Gli idoletti di Levanzo sono stati messi recentemente in correlazione con un gruppo di figurine in pietra ritrovate nei pressi di un altare del complesso funerario-templare ipogeico sottostante al circolo megalitico di Xaghra a Gozo (Malta).
“Le circostanze del rinvenimento hanno indotto gli scavatori a ritenere plausibile che le sei statuette fossero state racchiuse in un sacchetto di stoffa e riposte nei pressi dell’altare, laddove periodicamente servivano per la conduzione di particolari liturgie pre-inumazione, connesse al culto dei defunti di rango, espletato nell’ipogeo durante la fase di Tarxien (intorno al 3000 a.C.).
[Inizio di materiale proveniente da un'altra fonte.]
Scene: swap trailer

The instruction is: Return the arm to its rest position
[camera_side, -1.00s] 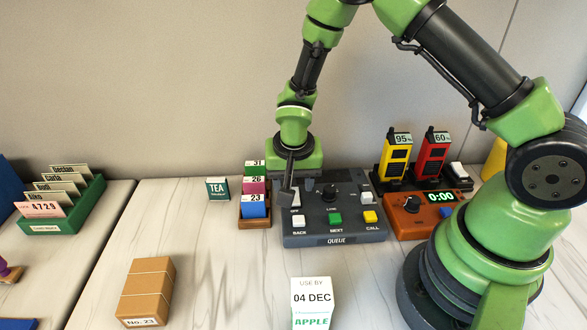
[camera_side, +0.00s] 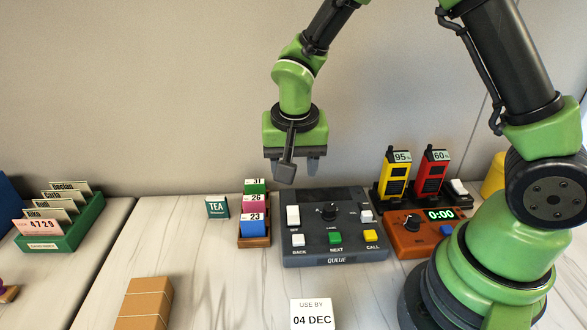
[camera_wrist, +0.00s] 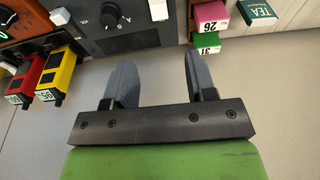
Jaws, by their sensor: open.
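My gripper (camera_side: 297,168) hangs from the green arm above the back edge of the grey queue panel (camera_side: 345,262). Its two grey fingers point down and stand apart, with nothing between them. In the wrist view the fingers of my gripper (camera_wrist: 155,82) are spread, with only bare surface between them. The panel shows at the top of the wrist view (camera_wrist: 98,40), with its black knob. My gripper touches nothing that I can see.
Left of the panel stands a rack (camera_side: 254,241) of numbered boxes, beside a tea box (camera_side: 217,207). An orange timer (camera_side: 410,243) and yellow (camera_side: 396,175) and red (camera_side: 432,174) handsets stand right. A brown box (camera_side: 145,302), a date-labelled carton (camera_side: 312,314) and a green card tray (camera_side: 75,230) are also there.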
In altre parole, gli idoletti costituivano il corredo di parafernalia liturgici di un addetto al culto che li teneva da conto in un sacchetto pronto all’uso” (Buccellato et al.).
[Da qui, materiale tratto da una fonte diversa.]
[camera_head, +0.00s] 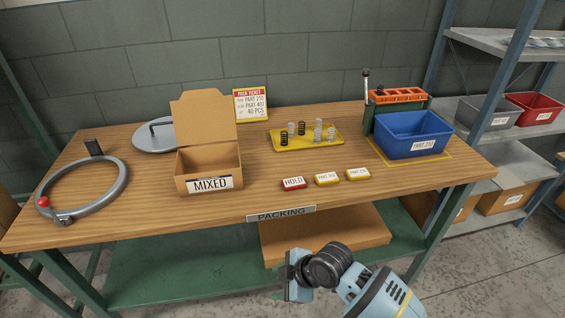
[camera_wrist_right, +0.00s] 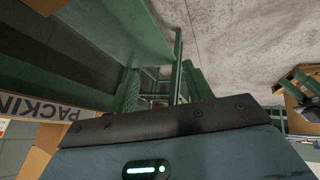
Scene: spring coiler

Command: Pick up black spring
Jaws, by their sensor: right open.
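A yellow tray (camera_head: 308,147) stands on the packing table and holds several small springs. One black spring (camera_head: 284,139) stands at the tray's left front. Another black spring (camera_head: 301,128) stands behind it, to the right. Pale silver springs (camera_head: 318,136) stand beside them on the tray. My right gripper (camera_head: 288,276) is in front of the table's front edge, below the tabletop and well apart from the tray. It is open and nothing shows between its fingers. The right wrist view shows none of the springs. My left gripper is not in view.
A MIXED carton (camera_head: 209,166) is left of the tray, a blue bin (camera_head: 411,137) right. Red HOLD (camera_head: 293,184) and yellow labels (camera_head: 327,179) lie in front. A tool with a lever (camera_head: 366,90) stands behind the bin. The table's PACKING edge (camera_head: 281,214) lies between gripper and tray.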

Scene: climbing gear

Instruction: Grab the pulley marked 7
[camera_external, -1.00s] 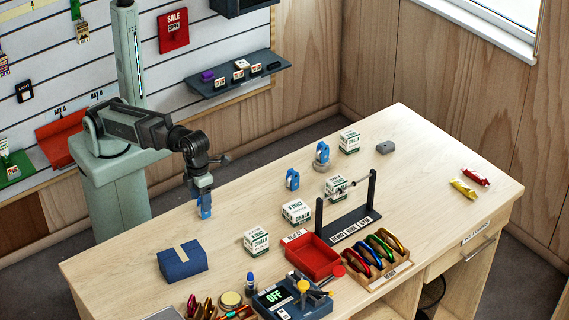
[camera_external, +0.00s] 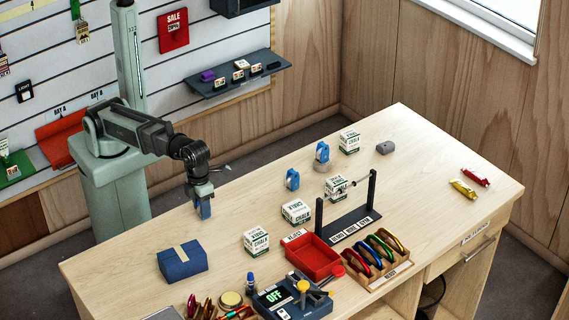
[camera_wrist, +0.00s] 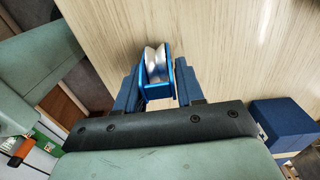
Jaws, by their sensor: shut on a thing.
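My gripper (camera_external: 203,211) hangs pointing down near the table's back left edge; its height above the top is hard to tell. In the wrist view its blue fingers (camera_wrist: 152,88) are shut on a blue pulley (camera_wrist: 157,65) with a silver grooved wheel. No number is readable on this pulley. In the external view the held pulley cannot be told apart from the blue fingers. Two more blue pulleys stand on the table, one near the middle (camera_external: 292,179) and one farther back (camera_external: 322,152). Their marks are too small to read.
Several white chalk boxes (camera_external: 296,211) stand around the pulleys. A dark rack with a bar (camera_external: 346,225), a red tray (camera_external: 313,258) and a carabiner holder (camera_external: 377,260) are to the right. A blue box (camera_external: 182,262) sits front left.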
Gli idoletti sono infatti della misura per essere impugnati e, per la loro forma, anche conficcabili al suolo o in oggetti con cavità. Liturgie con l’uso di “marionette” cultuali sembrano frequenti nella preistoria maltese.
La scoperta delle “marionette” di Xaghra ha fatto riconsiderare le figure idoliformi di Levanzo, tenendo conto anche della convergenza cronologica dei due complessi. Inoltre, non bisogna dimenticare che durante l’acme dell’ultima glaciazione non solo Levanzo e la Sicilia erano collegate da un ponte di terra causato dal basso livello del mare: anche Malta e la Sicilia lo sono state; un contatto anche culturale è più che verosimile.
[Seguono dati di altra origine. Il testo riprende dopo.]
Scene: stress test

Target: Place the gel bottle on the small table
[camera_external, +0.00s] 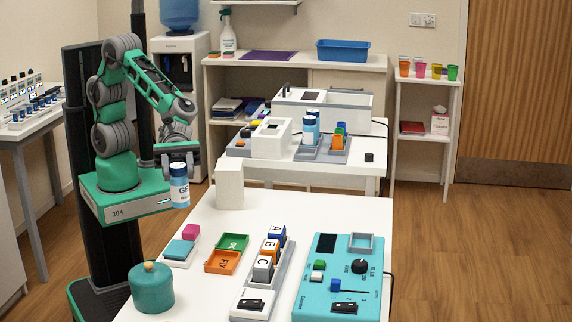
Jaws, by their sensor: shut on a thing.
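The gel bottle (180,188) is white and blue with a "GEL" label. It hangs upright below my gripper (178,160), which is shut on its top. The bottle is beside the left edge of the white front table (330,204), and I cannot tell whether it is over the tabletop. Which table is the small table is not clear. A small white table (425,82) with several coloured cups stands at the back right, far from my gripper.
The front table holds a white block (229,185), a teal pot (151,287), a green tray (232,243), an orange tray (222,262), a lettered-block rack (268,265) and a turquoise control panel (340,280). A second table (365,168) behind holds boxes and bottles. Open wooden floor lies right.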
In due punti delle pitture parietali gli idoletti di Levanzo appaiono in una chiara serie orizzontale, l’uno accanto all’altro; in un terzo punto inframezzati ad immagini di pesci ed altre figure. In tutti e tre i casi si tratta di una serie di cinque idoletti: tre del tipo “a violino” e due cilindrici. Anche se l’ordine degli idoletti cambia nelle tre serie, e non siamo in grado di comprendere se ci sia un significato nell’ordine degli stessi, sembra esserci una chiara intenzionalità nella rappresentazione che non è, evidentemente, casuale. Si è ipotizzato che le tre serie rappresentino il corredo liturgico di una sciamana o uno sciamano, qualcuno addetto a riti “sciamanico-teatrali” rappresentati sulle pareti della grotta e praticati poi con gli idoli reali. Risalenti al medesimo periodo storico, idoli del tutto identici a quelli raffigurati a Levanzo vengono ritrovati a Camaro, Messina, in due esemplari: uno riproducente il tipo “a violino” e l’altro il tipo cilindrico. Questi idoletti, e forse anche i riti ad essi collegati, sono forse di ascendenza esterna all’isola, come sembra suggerire l’iconografia cicladica da un lato, e l’uso di idoli come elementi di rappresentazione liturgica ‘teatrale’ di provenienza maltese. Secondo Tusa, nello specifico, il tipo “a violino” è di chiara discendenza egeo-balcanica e rappresenta l’elemento femminile, mentre il tipo cilindrico è di chiara ascendenza maltese e potrebbe rappresentare l’elemento maschile. Questa ipotesi interpretativa pone la Sicilia all’interno di un vasto areale geografico-culturale che comprende il Mediterraneo centro-orientale da un lato, e Sardegna e Penisola iberica dall’altro.
Note storiche
L’isola di Levanzo ha restituito le prime e più importanti testimonianze di arte rupestre in Sicilia, e tra le più importanti del Mediterraneo. Le incisioni furono scoperte nel 1950 da Paolo Graziosi, A. Micheli e Francesca Minellono durante una campagna di rilevazione delle pitture, di età molto più tarda, scoperte l’anno precedente dalla stessa Minellono. “Nell’autunno del 1949 la signorina Francesca Minellono di Firenze, pittrice, venne all’Istituto di Paletnologia per parlarmi di un ritrovamento da lei fatto, durante l’estate, in una grotta della piccola isola di Levanzo nell’arcipelago delle Egadi […]. Si trattava di una serie di figure dipinte in nero sulle pareti della parte più interna della grotta, della quale essa mi mostrò anche alcuni schizzi da lei stessa eseguiti e che si rivelarono, successivamente, molto fedeli” (Graziosi 1962).